Repeat verbatim the lines of the data below, beginning with the line containing "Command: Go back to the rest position" and continuing to the end.

### SOURCE MATERIAL

____________________

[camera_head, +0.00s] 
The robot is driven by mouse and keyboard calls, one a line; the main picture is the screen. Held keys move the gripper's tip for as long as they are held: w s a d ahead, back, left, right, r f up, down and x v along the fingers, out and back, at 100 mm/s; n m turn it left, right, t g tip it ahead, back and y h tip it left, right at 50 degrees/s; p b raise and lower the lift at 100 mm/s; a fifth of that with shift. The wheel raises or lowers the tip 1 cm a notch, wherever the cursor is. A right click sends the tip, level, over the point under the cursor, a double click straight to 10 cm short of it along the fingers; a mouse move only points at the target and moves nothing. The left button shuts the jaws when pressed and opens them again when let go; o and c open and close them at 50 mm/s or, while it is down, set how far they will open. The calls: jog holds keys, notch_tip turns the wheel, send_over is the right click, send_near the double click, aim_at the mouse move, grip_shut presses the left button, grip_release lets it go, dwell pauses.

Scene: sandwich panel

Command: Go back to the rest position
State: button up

____________________

### WORKED SOLUTION
Command: Go back to the rest position
State: button up

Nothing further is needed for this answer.